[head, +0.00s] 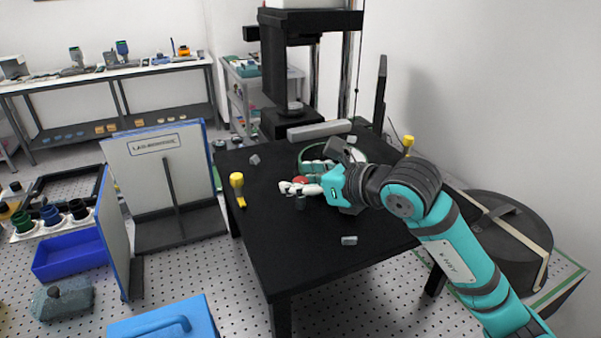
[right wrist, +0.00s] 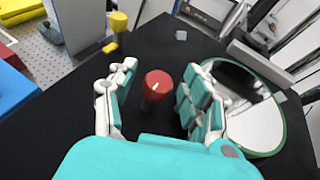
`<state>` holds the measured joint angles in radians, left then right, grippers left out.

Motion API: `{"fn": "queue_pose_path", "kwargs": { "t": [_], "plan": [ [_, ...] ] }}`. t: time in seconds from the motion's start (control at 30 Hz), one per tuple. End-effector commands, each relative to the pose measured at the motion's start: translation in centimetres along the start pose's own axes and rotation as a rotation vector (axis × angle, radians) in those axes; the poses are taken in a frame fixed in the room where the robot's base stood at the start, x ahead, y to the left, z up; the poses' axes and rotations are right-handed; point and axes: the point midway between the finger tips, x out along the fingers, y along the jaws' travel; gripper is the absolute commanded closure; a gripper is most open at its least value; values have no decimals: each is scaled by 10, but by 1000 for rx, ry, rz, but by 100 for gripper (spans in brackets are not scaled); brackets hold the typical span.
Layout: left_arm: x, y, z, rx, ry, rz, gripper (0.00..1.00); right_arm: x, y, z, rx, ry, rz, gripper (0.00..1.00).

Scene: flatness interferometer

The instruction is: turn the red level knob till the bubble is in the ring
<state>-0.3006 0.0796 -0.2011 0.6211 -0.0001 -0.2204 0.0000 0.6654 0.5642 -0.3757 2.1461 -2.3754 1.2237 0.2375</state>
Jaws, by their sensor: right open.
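The red level knob (right wrist: 157,84) stands upright on a short dark post in the right wrist view. In the head view only a bit of its red top (head: 299,180) shows behind my fingers. My right gripper (right wrist: 162,76) is open, with one finger on each side of the knob and a visible gap to both. In the head view my right gripper (head: 303,178) reaches in from the right over the black table (head: 285,240). I cannot make out a bubble or ring in either view. My left gripper is not in view.
A round, green-rimmed mirror-like plate (right wrist: 262,118) lies close beside my right finger. Yellow-topped knobs stand at the table's left (head: 237,182) and right (head: 408,141). A small grey cylinder (head: 349,240) lies near the front. The table's front left is clear.

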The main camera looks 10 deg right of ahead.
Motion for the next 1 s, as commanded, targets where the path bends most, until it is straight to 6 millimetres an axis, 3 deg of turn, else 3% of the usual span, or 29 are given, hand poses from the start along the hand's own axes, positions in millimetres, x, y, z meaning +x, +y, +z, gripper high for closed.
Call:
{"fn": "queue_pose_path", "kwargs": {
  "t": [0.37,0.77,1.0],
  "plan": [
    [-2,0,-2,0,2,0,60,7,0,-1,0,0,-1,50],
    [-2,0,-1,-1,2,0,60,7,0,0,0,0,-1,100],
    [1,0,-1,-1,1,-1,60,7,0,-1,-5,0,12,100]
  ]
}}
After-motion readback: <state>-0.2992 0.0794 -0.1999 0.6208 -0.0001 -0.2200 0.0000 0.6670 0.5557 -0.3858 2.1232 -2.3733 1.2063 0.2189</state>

▬▬▬

*WHAT IS ASKED*
Both the line with "the typical span." and the line with "Layout: left_arm: x, y, z, rx, ry, rz, gripper" belong in the answer; write them out exactly, with every line between.

*RESULT OF THE EXERCISE*
Motion API: `{"fn": "queue_pose_path", "kwargs": { "t": [_], "plan": [ [_, ...] ] }}`. t: time in seconds from the motion's start (control at 30 Hz), one per tuple. End-effector commands, each relative to the pose measured at the motion's start: translation in centimetres along the start pose's own axes and rotation as a rotation vector (axis × angle, radians) in those axes; the poses are taken in a frame fixed in the room where the robot's base stood at the start, x ahead, y to the left, z up; the poses' axes and rotations are right-handed; point and axes: the point midway between the finger tips, x out along the fingers, y along the jaws' travel; gripper is the absolute commanded closure; a gripper is most open at its least value; values have no decimals: each is scaled by 10, but by 1000 for rx, ry, rz, but by 100 for gripper (spans in brackets are not scaled); brackets hold the typical span.
Layout: left_arm: x, y, z, rx, ry, rz, gripper (0.00..1.00); right_arm: x, y, z, rx, ry, rz, gripper (0.00..1.00).

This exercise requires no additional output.